EMEP Ankara İl Kongresi: Bu gidişatı işçi sınıfı değiştirebilir
EMEP Ankara İl Örgütü 10. Olağan Kongresi'nde konuşan EMEP Genel Başkanı Selma Gürkan, "İktidarın yönelimi, faşizmin hızla inşa edilmesidir… Bu gidişatı değiştirecek olan güç işçi sınıfıdır" dedi.
Emek Partisi (EMEP) Ankara İl Örgütünün 10. Olağan Kongresi, Sinan Bengier Tiyatro Salonu’nda gerçekleşti. Kongrede İl Başkanı Şükran Doğan, görevini Rüstem Kahraman'a devretti. Kongrede konuşan EMEP Genel Başkanı Selma Gürkan, "İktidarın yönelimi, faşizmin hızla inşa edilmesidir. Bu gidişatı değiştirecek olan güç işçi sınıfıdır" dedi.

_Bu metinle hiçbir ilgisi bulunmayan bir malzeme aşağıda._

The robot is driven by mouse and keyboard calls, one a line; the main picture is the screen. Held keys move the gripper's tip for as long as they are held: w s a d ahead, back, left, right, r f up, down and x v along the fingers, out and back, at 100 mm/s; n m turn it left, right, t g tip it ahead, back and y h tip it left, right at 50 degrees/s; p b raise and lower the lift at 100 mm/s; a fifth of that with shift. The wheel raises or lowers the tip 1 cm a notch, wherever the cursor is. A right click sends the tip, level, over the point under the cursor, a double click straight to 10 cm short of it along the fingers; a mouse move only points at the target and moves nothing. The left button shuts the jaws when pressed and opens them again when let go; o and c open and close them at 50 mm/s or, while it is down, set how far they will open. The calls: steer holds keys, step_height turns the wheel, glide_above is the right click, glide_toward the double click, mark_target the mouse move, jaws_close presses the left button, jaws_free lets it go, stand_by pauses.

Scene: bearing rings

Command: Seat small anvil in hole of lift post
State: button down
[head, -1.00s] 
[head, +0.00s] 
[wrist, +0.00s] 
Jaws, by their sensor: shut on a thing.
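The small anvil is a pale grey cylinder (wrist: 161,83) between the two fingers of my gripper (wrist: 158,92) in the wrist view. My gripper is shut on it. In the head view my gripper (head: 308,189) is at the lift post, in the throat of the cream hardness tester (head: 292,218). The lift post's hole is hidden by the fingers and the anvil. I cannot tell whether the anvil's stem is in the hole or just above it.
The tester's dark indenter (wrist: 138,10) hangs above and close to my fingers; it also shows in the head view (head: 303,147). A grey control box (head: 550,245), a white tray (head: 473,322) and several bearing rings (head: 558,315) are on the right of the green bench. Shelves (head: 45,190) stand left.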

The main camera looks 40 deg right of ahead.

“Barbarlık yenilecek, işçi sınıfı kazanacak, halklar kazanacak” şiarıyla düzenlenen kongreye TKP PM üyeleri, SOL Parti ve Halkevleri yöneticileri, CHP Büyükşehir Meclis Üyesi Sinan Daştan, Eğitim Sen ve Büro Emekçileri Sendikası (BES) yöneticileri, SES MYK Üyesi Eylem Kaya Eroğlu, DİSK Emekli-Sen yöneticileri, Tüm Emekliler Sendikası yöneticileri, HABER-SEN yöneticileri, Gıda-İş Ankara Bölge Temsilcisi, Tuzluçayır Kadınları Derneği Başkanı ve yönetim kurulu üyeleri, Batıkent Pir Sultan Abdal Derneği Yönetim Kurulu üyeleri, Dersim Derneği Başkanı Çiğdem Çankıran, Devrimci 78’liler Federasyonu Başkanı Hüseyin Esentürk, 10 Ekim Barış Derneği yöneticileri, İHD MYK Üyesi İsmail Poyraz ve şube yöneticileri, Günebakan Kadın Kooperatifinden Sedef Gürkök, Batıkent Ergazi ve İlkyerleşim muhtarları ile Antakya deprem bölgesinden Dr. Şefik Zan da katıldı.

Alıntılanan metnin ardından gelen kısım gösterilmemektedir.